■ **SET EXERCISE**: Restate the whole listing word for word. Pictures are left out.

■ **GIVEN DATA**:
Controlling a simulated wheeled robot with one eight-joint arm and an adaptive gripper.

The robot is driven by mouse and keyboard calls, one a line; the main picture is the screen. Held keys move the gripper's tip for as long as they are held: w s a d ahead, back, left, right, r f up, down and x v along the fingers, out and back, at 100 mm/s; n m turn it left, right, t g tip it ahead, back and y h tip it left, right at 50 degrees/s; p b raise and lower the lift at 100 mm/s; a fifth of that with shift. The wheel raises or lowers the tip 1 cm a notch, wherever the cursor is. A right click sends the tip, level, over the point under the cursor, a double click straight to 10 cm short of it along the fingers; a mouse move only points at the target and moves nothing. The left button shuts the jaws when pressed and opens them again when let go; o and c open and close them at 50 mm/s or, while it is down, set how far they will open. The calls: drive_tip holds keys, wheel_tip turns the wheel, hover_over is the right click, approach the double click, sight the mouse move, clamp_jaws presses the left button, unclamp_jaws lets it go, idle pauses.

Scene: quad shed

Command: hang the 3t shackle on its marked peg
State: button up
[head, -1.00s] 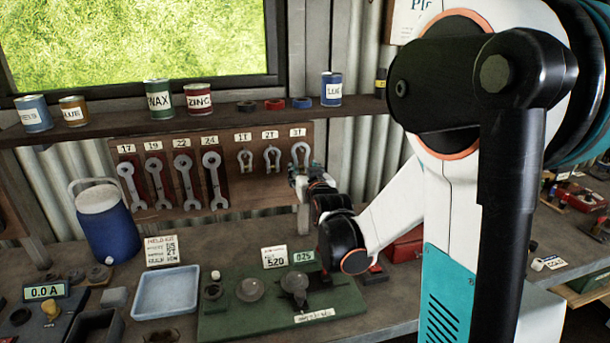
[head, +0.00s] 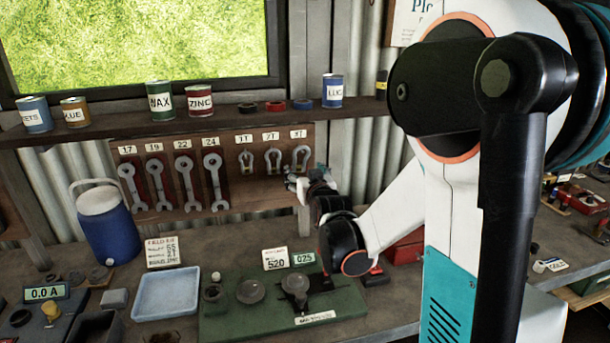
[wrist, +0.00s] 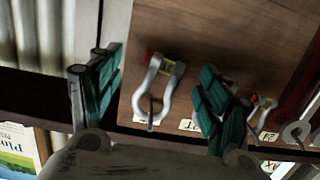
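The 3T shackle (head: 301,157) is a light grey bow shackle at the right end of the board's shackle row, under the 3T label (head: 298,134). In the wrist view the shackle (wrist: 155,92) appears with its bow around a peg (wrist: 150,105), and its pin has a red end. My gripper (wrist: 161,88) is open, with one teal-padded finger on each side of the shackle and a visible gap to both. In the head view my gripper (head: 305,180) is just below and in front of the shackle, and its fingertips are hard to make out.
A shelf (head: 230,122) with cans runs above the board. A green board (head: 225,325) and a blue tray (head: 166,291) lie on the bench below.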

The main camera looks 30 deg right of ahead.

■ **RESULT OF THE EXERCISE**:
Controlling a simulated wheeled robot with one eight-joint arm and an adaptive gripper.

The robot is driven by mouse and keyboard calls, one a line; the main picture is the screen. Held keys move the gripper's tip for as long as they are held: w s a d ahead, back, left, right, r f up, down and x v along the fingers, out and back, at 100 mm/s; n m turn it left, right, t g tip it ahead, back and y h tip it left, right at 50 degrees/s; p b raise and lower the lift at 100 mm/s; a fifth of that with shift. The wheel raises or lowers the tip 1 cm a notch, wherever the cursor is. A right click sends the tip, level, over the point under the cursor, a double click straight to 10 cm short of it along the fingers; a mouse move only points at the target and moves nothing. The left button shuts the jaws when pressed and opens them again when let go; o and c open and close them at 50 mm/s or, while it is down, set how far they will open. The calls: drive_tip holds keys, wheel_tip turns the wheel, hover_over is the right click, approach the double click, sight the mouse move, clamp_jaws presses the left button, unclamp_jaws lets it go, idle pauses.

Scene: quad shed

Command: hang the 3t shackle on its marked peg
State: button up
[head, -1.00s] 
[head, +0.00s] 
[wrist, +0.00s] 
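The 3T shackle (head: 301,157) is a light grey bow shackle at the right end of the board's shackle row, under the 3T label (head: 298,134). In the wrist view the shackle (wrist: 155,92) appears with its bow around a peg (wrist: 150,105), and its pin has a red end. My gripper (wrist: 161,88) is open, with one teal-padded finger on each side of the shackle and a visible gap to both. In the head view my gripper (head: 305,180) is just below and in front of the shackle, and its fingertips are hard to make out.
A shelf (head: 230,122) with cans runs above the board. A green board (head: 225,325) and a blue tray (head: 166,291) lie on the bench below.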

The main camera looks 30 deg right of ahead.

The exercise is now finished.